The parliamentary committee gave frivolous excuses to annul the regulations despite having initially shown firm support during the committee sessions.
It cited inadequate public participation, which is a moving target for lawmakers as various thresholds are set depending on the law on the table. They also said the issues in the regulations would be better addressed in a statute and not regulations — another strange excuse.
Although they acknowledged that the regulations were published, received by the Clerk of the National Assembly and tabled in the House within the statutory timelines, they also cited an “unjustifiable delay in publication” as a reason for their recommendations to annul the regulations.
Security firms are not just denying the poorly paid watchmen Sh10,000 every month. Some are taking from them more than double this amount in crafty deals skewed to favour them at the expense of their workers.
This comes even as the government makes good on its threat to start vetting all private security providers.
The Interior ministry last month invited players in the sector to submit to the Private Security Regulatory Authority (PSRA) documents — among them the company certificate of incorporation and identification documents — so they could be cleared.
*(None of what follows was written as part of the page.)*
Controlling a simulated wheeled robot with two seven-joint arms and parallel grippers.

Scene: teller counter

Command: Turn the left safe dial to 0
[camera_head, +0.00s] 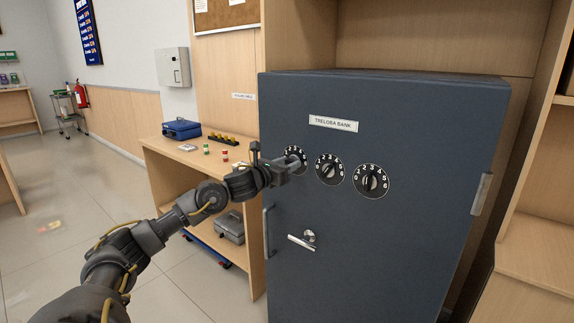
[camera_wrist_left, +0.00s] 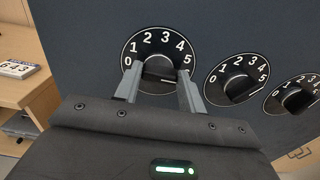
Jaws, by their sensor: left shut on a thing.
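The left safe dial (camera_head: 297,152) is a round black dial with white numbers on the front of a dark blue-grey safe (camera_head: 370,255). My left gripper (camera_head: 289,165) reaches it from the left and partly covers it. In the left wrist view the left dial (camera_wrist_left: 157,47) shows the numbers 0 to 5 above the fingers. There, my left gripper (camera_wrist_left: 160,77) is shut on the dial's knob (camera_wrist_left: 158,69), one finger on each side. The fingers hide the dial's lower part, and I cannot tell which number the knob points to. My right gripper is not in view.
The middle dial (camera_head: 330,170) and right dial (camera_head: 371,181) sit close to the right. Below are the safe's lever handle (camera_head: 304,240) and a vertical bar handle (camera_head: 268,232). A wooden shelf unit (camera_head: 180,163) with a blue box (camera_head: 181,129) stands left of the safe.
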They will also be required to present certificates of good conduct, a copy of KRA PIN certificates and three years of their audited accounts.
In addition, they are required to present valid work permits for expatriates and contacts of persons performing executive functions.
“Only private security providers who may have been security vetted and cleared will be considered for licensing by March 31, 2020,” the Interior ministry said in a press statement.
Should the ministry push through with these changes, the sector will be next for a major disruption, after the betting industry.